Costs Awards and ‘Clean Hands’

The ‘Loser Pays’ Principle

In estate litigation, costs awards follow the ‘loser pays’ principle. Generally, this means the losing party has to pay a portion of the winning party’s costs. Typically, the winning party is entitled to their ‘partial indemnity costs’ (i.e., the losing party pays 30-50% of the winning party’s costs). However, in some instances, the winning party may be entitled to their ‘substantial indemnity costs’ (i.e., the losing party pays 50-75% of the winning party’s costs).  Full indemnity costs (i.e., the losing party pays 100% of the winning party’s costs) are almost never awarded.

The court may award substantial indemnity costs where the losing party has engaged in reprehensible behaviour during the course of litigation. Additionally, substantial indemnity costs may be awarded where the winning party made a settlement offer which was not accepted by the losing party, and the losing party would have done better under the settlement offer than they ultimately did at trial.
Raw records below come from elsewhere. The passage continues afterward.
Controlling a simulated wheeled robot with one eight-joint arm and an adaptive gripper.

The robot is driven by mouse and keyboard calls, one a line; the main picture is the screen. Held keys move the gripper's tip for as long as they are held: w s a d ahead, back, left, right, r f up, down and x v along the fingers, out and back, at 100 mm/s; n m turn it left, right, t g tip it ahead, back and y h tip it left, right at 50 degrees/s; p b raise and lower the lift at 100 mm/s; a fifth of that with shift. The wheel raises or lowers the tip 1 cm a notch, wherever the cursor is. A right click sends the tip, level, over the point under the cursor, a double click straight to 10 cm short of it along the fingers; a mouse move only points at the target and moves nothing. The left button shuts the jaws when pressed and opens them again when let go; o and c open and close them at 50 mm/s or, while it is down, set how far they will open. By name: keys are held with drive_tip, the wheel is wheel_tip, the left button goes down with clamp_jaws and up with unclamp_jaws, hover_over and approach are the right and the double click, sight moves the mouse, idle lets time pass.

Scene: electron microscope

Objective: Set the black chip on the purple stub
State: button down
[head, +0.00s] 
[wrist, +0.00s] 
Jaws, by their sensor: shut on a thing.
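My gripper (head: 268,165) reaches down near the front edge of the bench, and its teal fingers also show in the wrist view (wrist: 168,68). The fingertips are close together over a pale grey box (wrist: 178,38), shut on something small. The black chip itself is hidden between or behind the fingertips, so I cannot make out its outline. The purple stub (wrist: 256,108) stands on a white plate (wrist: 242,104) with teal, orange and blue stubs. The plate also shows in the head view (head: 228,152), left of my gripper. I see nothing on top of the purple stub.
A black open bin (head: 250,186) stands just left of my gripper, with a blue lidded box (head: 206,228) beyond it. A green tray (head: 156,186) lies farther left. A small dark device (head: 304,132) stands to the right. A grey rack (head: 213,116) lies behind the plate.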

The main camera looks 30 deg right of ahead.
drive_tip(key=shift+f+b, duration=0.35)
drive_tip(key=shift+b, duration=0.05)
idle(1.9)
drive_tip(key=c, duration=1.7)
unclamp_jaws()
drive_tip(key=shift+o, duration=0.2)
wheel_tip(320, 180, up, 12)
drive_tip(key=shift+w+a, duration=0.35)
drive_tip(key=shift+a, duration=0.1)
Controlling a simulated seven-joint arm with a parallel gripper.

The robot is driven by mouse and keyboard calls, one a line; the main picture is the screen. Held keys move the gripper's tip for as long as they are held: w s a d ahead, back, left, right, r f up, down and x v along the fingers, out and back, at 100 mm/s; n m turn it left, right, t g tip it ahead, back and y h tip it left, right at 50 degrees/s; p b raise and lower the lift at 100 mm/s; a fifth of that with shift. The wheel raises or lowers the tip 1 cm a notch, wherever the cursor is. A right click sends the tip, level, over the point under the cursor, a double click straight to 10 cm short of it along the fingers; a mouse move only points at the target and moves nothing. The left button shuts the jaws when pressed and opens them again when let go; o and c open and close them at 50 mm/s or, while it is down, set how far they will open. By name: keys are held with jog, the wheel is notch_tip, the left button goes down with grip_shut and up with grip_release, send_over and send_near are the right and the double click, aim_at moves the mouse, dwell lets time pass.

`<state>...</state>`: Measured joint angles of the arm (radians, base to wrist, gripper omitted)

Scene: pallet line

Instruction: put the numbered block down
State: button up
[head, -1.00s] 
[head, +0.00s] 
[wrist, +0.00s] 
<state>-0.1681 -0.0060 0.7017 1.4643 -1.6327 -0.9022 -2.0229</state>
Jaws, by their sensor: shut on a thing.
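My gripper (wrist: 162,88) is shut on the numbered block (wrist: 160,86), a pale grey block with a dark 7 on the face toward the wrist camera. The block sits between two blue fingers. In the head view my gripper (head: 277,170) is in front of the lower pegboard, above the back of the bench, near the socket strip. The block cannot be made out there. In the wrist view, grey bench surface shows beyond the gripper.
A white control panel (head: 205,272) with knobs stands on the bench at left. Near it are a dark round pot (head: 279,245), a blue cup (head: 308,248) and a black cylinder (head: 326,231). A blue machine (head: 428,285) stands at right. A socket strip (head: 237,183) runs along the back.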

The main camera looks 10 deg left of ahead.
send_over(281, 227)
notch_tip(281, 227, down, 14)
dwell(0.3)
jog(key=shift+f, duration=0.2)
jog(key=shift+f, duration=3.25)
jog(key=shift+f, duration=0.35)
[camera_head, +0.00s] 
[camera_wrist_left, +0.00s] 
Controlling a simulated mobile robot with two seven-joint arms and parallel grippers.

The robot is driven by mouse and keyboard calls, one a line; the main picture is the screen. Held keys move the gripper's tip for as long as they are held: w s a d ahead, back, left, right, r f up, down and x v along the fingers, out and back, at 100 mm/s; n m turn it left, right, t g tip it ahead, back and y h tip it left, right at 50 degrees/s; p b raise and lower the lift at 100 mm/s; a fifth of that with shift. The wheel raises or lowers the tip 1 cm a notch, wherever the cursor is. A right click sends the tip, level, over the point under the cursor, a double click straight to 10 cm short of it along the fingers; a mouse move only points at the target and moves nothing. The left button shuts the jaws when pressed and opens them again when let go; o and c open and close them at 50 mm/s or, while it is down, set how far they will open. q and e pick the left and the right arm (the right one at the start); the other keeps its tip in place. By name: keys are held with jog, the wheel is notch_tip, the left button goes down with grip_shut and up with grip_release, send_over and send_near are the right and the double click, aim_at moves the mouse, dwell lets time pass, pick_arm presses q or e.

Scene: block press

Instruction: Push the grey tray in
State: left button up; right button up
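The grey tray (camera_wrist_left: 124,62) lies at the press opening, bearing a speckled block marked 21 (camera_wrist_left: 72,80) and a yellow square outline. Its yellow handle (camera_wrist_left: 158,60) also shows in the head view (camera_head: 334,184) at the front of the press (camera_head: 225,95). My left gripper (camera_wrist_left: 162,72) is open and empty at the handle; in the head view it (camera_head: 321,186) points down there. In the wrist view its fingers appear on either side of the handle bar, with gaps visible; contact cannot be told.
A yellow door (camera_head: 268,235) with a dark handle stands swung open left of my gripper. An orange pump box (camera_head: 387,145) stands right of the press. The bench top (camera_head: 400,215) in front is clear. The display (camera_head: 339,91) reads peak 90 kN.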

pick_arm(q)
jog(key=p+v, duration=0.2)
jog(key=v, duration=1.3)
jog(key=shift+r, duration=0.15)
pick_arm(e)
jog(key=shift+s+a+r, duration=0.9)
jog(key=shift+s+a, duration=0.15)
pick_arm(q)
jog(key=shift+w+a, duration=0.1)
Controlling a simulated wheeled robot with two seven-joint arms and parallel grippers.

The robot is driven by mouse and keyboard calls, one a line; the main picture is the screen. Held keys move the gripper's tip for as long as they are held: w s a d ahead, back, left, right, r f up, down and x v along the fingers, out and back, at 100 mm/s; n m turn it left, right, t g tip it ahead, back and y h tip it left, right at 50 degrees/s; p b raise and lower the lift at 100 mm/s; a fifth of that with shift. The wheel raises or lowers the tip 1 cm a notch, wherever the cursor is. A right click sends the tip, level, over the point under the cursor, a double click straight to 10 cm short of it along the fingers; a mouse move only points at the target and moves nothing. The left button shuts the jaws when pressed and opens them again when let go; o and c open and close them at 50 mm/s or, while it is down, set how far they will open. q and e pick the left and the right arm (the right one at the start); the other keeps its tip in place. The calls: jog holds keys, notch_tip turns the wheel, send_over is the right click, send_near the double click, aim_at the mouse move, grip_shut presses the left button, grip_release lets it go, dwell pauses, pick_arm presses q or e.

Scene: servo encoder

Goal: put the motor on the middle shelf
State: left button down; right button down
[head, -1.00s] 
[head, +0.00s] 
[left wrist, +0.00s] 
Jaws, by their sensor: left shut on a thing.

However, substantial indemnity will not be awarded where the winning party does not come to court with ‘clean hands,’ as illustrated in the recent decision, Halliday v Bromley.

Halliday v Bromley

In Halliday v Bromley, a dispute arose between two former friends concerning the ownership of 11 vacant lots of land. During a period of financial distress, the plaintiff transferred title of the lands to the defendants. The plaintiff asserted that the transfers were not genuine sales, but rather, part of an oral trust agreement whereby the defendant agreed to hold the lands in trust for the plaintiff and return the lands on request. Meanwhile, the defendants took the position that the transactions were ordinary arm’s-length purchases carried out with their own funds, and denied the existence of any trust.

After a multi-day trial, the court found that the transfers were indeed part of an arrangement under which the defendants held the lands in trust for the plaintiff. The court therefore ordered, among other things, that the lands be reconveyed to the plaintiff.

Following his success at trial, the plaintiff sought substantial indemnity costs in the amount of approximately $98,000. Before trial, the plaintiff had made a Rule 49 settlement offer (which you can read more about here), which was rejected by the defendants. The plaintiff then went on to achieve a result at trial that was more favourable than the settlement offer. Ordinarily, this would have justified the plaintiff receiving an award of substantial indemnity costs from the date of the settlement offer onwards.

However, this was not an ordinary case. The Court found that the plaintiff’s primary motivation in transferring the lands to the defendants was to place the lands beyond the reach of creditors arising from the plaintiff’s financial difficulties. The arrangement was therefore, at its core, an improper one. The fact that the plaintiff ultimately succeeded in enforcing the trust did not erase the underlying impropriety of the arrangement that gave rise to the litigation.

With that said, the defendants were also not without fault. The defendants knowingly participated in the impugned arrangement and subsequently sought to retain the lands in circumstances where they knew they held them for the plaintiff. This was therefore not a situation where an innocent party was being asked to bear the cost consequences of another’s misconduct.

In these circumstances, the Court had to weigh two competing considerations. On the one hand, the plaintiff ought not to be fully indemnified for costs arising out of an arrangement that “was, in moral terms, highly problematic.” On the other hand, the defendants should not be allowed to benefit from their attempt to take advantage of the impugned arrangement in which they willingly participated.

The appropriate remedy, said the Court, was to recognize the plaintiff’s success at trial by awarding costs, while at the same time declining to provide any enhanced recovery. In other words, the plaintiff was awarded only his partial indemnity costs (approximately $66,000), not his substantial indemnity costs (approx. $98,000).

Takeaway

Halliday v Bromley illustrates the discretionary nature of costs awards. While success at trial and the rejection of a reasonable settlement offer are important factors when it comes to receiving (or not receiving) substantial indemnity costs, these are not the only factors. Courts will also consider the broader equitable context underlying the dispute.